Set down exactly, please, each line from the one containing "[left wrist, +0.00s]" through the one containing "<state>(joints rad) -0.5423", both lines included, and no other line.

++++ Collected data

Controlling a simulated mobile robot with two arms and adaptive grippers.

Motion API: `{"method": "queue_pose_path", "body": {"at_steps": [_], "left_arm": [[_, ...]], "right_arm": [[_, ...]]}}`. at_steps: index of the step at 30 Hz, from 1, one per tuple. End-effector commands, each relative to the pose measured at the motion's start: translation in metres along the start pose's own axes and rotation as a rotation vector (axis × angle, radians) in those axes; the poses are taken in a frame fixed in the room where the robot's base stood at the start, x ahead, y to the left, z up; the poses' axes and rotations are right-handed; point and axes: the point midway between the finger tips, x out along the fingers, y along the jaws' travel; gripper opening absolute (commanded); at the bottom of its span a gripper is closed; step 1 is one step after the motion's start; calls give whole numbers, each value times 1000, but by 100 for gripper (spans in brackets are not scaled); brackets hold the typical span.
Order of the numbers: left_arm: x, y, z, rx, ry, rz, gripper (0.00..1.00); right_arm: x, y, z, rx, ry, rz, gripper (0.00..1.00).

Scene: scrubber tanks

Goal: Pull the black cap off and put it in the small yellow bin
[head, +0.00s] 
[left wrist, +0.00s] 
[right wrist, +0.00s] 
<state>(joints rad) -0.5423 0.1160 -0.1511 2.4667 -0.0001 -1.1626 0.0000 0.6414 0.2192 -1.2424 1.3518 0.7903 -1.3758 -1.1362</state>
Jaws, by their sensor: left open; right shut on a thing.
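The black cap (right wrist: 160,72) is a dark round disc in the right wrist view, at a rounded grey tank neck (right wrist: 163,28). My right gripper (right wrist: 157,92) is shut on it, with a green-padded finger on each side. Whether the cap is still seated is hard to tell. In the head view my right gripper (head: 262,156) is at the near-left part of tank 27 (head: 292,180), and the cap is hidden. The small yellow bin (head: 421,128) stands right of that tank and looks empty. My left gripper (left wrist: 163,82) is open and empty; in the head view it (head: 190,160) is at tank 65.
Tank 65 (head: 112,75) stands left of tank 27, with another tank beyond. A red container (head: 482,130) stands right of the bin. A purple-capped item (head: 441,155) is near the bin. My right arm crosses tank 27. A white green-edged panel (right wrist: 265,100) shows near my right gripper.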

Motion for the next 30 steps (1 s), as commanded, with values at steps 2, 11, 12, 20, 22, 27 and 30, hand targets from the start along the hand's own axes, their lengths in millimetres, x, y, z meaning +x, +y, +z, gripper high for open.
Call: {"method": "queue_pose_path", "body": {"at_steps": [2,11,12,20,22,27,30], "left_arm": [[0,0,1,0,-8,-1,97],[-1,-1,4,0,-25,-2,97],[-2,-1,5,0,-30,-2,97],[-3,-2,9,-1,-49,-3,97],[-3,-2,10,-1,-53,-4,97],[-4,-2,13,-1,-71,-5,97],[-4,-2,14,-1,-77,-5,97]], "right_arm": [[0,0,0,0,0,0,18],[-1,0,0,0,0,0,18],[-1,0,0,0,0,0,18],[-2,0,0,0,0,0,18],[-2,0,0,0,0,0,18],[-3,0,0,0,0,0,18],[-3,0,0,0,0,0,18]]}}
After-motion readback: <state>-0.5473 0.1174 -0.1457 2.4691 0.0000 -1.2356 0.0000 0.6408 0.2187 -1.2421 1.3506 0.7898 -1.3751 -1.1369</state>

++++++++

Reply to the exercise ::
[left wrist, +0.00s] 
[right wrist, +0.00s] 
<state>(joints rad) -0.5423 0.1160 -0.1511 2.4667 -0.0001 -1.1626 0.0000 0.6414 0.2192 -1.2424 1.3518 0.7903 -1.3758 -1.1362</state>

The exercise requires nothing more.